Я стал думать о возможности встретиться с Вами, обменяться нашими точками зрения, взаимно ознакомиться с нашими проблемами и нашим пониманием событий. Поэтому я был предельно счастлив, когда представилась мне возможность посетить вашу великую страну в апреле 1958 г. Это была первая моя поездка за пределы нашей страны после образования Объединенной Арабской Республики.
Я рассчитывал на полезную беседу, серьезные дискуссии, на стабилизацию отношений между нашими странами, на достижение глубокого понимания, на котором основываются эти отношения.
Возвратившись на родину, я представлял, что многое из этого осуществилось, но, господин Премьер-Министр, как это ни удивительно, я недавно обнаружил, что, представляя так, я был не прав.

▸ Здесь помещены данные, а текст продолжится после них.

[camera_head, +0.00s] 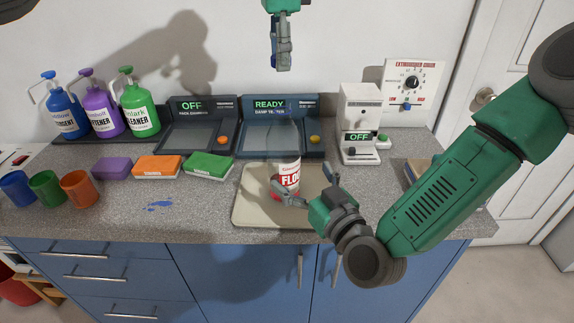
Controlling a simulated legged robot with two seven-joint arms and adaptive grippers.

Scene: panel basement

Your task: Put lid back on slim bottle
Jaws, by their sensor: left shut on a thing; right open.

Я боюсь, господин Премьер-Министр, что, судя по Вашему последнему посланию, Вы неточно поняли кое-что, о чём я говорил Вам во время наших встреч.
Заверяю Вас, что я не могу представить себе, что ошибки в переводе, как бы значительны они ни были, не могут привести к разногласию до такой степени, как это я вижу, и как это явствует из Вашего письма мне.
Я должен сказать Вам откровенно, что я не нашёл в Вашем письме отражения своих мнений, в которые я верю. Очень прошу извинить меня, но я нашёл там вещь, очень близкую к выдумкам западной прессы, предпринимающей жестокие нападки против нас с целью представить нас в искажённом виде.
Сюда относится, например, то, что касается нашей беседы в Москве о положении в соседних с нами арабских странах.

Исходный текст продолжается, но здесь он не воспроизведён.